La belleza del paisaje rural (que nos dice otra cosa, sobre lo que la vida podría ser y no es para ellos) contrasta con la bastante fea falta de horizontes. Y con algo más, que podríamos denominar un estado anímico o espiritual que roza raudamente lo sideral: el aburrimiento. Pero el aburrimiento, mirado más de cerca (y Dumont posee las dotes de observación del mejor retratista) solo parece ser una fachada, que esconde un hueco: el de la angustia. Angustia que al carecer de una verbalización y de una elaboración, y en suma, de una respuesta vital apropiada, se tornará abuso, violencia, crimen. La simpleza de la conclusión es mejor verla que leerla. La prueba es sensorial, no argumentativa.




El sexo (una especie de violencia agradable, o así se siente graciosamente aquí) es un trámite expeditivo: es más el alivio, puntual, punzante, mecánico, de una tensión, que no hay por qué postergar, que una celebración de verdad, intensa, inmensamente detallada, delicada, matizada, de la multiplicidad de posibilidades reales que ofrece el goce. La animalidad funcional -aunque bellamente filmada- casi salta a la cara. Agradecemos la franqueza. Nos sorprende la crudeza gráfica, para el tipo de película que se supone que es. Y nos complace la pertinencia descriptiva de los momentos más vivos y dinámicos de estas vidas monótonas. Recordamos aquello de que el sexo es el lujo de los pobres.

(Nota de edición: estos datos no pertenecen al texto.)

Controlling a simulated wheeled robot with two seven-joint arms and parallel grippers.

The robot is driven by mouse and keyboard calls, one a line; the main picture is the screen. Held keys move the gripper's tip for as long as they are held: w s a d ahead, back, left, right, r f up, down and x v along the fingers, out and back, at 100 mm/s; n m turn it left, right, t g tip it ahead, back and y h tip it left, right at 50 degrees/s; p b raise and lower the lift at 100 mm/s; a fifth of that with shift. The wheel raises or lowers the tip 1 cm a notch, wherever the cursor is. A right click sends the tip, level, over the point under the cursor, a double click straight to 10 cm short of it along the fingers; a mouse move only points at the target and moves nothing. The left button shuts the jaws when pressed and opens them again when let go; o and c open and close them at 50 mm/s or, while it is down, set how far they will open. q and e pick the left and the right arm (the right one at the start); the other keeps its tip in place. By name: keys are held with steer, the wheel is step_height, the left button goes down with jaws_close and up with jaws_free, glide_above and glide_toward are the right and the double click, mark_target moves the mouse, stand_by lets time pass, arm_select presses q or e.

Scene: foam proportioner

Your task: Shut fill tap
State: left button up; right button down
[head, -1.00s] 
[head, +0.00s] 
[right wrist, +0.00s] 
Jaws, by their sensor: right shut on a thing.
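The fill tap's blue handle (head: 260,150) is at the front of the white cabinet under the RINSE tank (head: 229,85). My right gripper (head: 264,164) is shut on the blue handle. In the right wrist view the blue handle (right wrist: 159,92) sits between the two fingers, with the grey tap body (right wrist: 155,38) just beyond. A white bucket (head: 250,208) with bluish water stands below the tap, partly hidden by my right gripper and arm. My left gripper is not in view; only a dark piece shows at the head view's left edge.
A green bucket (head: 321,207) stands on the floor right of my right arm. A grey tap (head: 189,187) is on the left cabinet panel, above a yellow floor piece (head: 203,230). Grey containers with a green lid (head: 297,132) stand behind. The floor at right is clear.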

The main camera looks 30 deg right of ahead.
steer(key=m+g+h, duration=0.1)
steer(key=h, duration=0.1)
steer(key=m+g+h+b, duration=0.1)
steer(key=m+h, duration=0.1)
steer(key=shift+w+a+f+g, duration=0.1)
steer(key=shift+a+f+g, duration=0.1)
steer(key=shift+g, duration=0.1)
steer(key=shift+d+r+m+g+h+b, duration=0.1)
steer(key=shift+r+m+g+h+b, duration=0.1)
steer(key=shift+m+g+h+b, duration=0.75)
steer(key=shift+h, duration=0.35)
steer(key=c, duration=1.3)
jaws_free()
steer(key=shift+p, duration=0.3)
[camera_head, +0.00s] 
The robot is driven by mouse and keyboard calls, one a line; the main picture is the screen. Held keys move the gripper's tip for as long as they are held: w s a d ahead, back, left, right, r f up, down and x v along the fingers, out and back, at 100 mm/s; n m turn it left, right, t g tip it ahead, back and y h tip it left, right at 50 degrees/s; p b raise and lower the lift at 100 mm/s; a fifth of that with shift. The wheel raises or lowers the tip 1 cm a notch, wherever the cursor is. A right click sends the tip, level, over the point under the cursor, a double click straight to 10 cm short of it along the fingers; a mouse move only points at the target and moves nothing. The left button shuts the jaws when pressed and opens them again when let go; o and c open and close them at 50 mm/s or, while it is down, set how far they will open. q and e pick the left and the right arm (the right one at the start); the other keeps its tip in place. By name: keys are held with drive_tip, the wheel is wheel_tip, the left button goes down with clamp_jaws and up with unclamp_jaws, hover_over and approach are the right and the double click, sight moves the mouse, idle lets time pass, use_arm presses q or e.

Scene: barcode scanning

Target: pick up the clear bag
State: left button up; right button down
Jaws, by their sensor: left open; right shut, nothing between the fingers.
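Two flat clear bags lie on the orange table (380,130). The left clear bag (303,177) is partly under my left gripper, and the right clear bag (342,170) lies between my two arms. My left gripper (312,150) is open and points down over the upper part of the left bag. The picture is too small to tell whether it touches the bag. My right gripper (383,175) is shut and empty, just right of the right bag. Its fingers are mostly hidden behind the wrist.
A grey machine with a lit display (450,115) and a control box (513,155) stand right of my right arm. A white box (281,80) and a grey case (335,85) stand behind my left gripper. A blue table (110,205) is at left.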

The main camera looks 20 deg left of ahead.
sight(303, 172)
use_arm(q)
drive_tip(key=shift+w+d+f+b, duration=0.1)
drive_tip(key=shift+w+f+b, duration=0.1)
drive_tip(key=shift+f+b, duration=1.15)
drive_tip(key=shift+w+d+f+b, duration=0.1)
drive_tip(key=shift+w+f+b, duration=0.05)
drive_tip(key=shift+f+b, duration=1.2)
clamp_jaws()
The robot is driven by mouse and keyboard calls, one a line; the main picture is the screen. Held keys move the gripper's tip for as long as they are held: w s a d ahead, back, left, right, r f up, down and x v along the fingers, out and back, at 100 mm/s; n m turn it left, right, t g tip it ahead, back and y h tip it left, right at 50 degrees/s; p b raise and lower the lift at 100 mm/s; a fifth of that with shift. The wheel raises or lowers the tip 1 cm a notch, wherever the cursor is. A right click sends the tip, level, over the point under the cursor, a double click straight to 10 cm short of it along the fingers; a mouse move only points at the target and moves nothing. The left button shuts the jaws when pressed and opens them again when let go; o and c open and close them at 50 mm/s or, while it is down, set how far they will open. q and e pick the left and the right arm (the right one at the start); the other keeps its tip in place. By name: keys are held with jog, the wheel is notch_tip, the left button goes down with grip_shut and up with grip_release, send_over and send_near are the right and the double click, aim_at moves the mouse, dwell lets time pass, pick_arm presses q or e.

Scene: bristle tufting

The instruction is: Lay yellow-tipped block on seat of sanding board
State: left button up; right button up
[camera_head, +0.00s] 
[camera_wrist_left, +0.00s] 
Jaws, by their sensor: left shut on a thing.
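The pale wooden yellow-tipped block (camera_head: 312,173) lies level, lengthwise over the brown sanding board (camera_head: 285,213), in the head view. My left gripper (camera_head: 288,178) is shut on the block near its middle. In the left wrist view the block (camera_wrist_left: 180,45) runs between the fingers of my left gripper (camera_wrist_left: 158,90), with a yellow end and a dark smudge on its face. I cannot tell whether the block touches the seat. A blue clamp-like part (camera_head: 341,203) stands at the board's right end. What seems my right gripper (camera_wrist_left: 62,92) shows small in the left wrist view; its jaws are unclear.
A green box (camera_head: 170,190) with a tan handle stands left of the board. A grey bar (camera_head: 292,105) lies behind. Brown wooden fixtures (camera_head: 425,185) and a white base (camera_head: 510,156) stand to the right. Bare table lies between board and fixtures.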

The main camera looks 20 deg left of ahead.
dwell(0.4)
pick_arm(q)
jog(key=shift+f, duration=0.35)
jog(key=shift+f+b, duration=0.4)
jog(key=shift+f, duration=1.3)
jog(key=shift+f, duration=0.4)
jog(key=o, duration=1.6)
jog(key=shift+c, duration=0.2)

La vaciedad del pueblo francés queda tan patente que convoca sensaciones abstractas. La amplitud de las calles, la escasez de personas, dan la impresión de pueblito fantasma. Las pequeñas motocicletas que atraviesan la película nos hablan de estos personajes como insectos que dan vueltas y más vueltas sin poder salir de su trampa.





Trascendiendo el espectáculo del tedio, hay momentos casi desapercibidos que se quedan con uno, por su maestría y etérea belleza: cuando ella y el muchacho árabe salen juntos, luego de que ella ha terminado con Freddie. En especial, cuando ella lo abraza y le pide perdón (recordar una magnífica escena anterior, cuando ella, encolerizada por el seguimiento, mete la mano de él dentro de su calzón; escena que recuerda, cómo no, a otra similar en La ardilla roja, de Julio Medem). Ahí hay un plano del cielo y por sobre un arco en ruinas, el plano está filmado desde el punto de vista del chico árabe, un abrazo de ella se equipara con mirar el cielo…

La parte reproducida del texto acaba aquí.